Task instructions
Produce a word-for-word copy of the listing below without its pictures.
begin
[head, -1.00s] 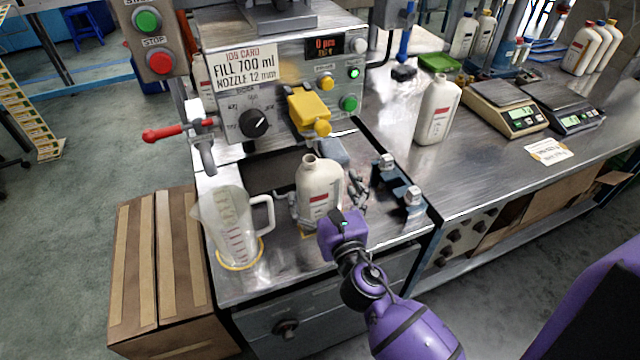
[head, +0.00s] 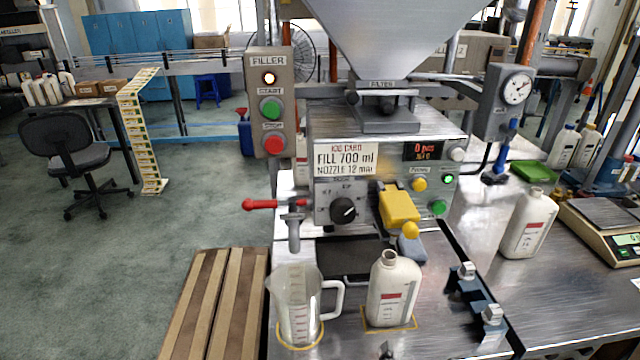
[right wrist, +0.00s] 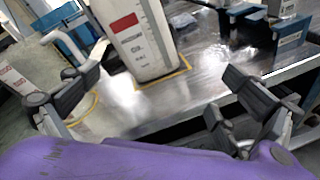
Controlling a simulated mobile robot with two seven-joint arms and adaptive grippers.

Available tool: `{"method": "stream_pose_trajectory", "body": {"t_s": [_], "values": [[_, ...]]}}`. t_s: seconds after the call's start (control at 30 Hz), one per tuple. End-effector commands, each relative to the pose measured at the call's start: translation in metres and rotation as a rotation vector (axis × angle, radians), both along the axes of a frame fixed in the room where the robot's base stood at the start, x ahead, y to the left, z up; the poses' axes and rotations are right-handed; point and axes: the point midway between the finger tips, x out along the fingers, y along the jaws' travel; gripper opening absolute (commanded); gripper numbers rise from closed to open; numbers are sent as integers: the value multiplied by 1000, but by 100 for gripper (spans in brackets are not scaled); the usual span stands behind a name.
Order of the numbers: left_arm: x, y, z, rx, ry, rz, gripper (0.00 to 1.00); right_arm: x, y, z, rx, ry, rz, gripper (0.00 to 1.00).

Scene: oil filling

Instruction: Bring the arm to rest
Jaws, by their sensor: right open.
end
Output
[head, -1.00s] 
[head, +0.00s] 
[right wrist, +0.00s] 
Controlling a simulated mobile robot with two seven-joint arms and adaptive grippers.

Available tool: `{"method": "stream_pose_trajectory", "body": {"t_s": [_], "values": [[_, ...]]}}`. t_s: seconds after the call's start (control at 30 Hz), one per tuple. End-effector commands, each relative to the pose measured at the call's start: translation in metres and rotation as a rotation vector (axis × angle, radians), both along the axes of a frame fixed in the room where the robot's base stood at the start, x ahead, y to the left, z up; the poses' axes and rotations are right-handed; point and axes: the point midway between the finger tips, x out along the fingers, y along the jaws' travel; gripper opening absolute (commanded); gripper numbers rise from closed to open; numbers are sent as integers: the value multiplied by 1000, but by 100 for gripper (spans in brackets are not scaled); the usual span stands behind a name.
Order of the numbers: left_arm: x, y, z, rx, ry, rz, gripper (0.00 to 1.00); right_arm: x, y, z, rx, ry, rz, gripper (0.00 to 1.00).

Scene: oil filling

Instruction: Bring the arm to rest
Jaws, by their sensor: right open.

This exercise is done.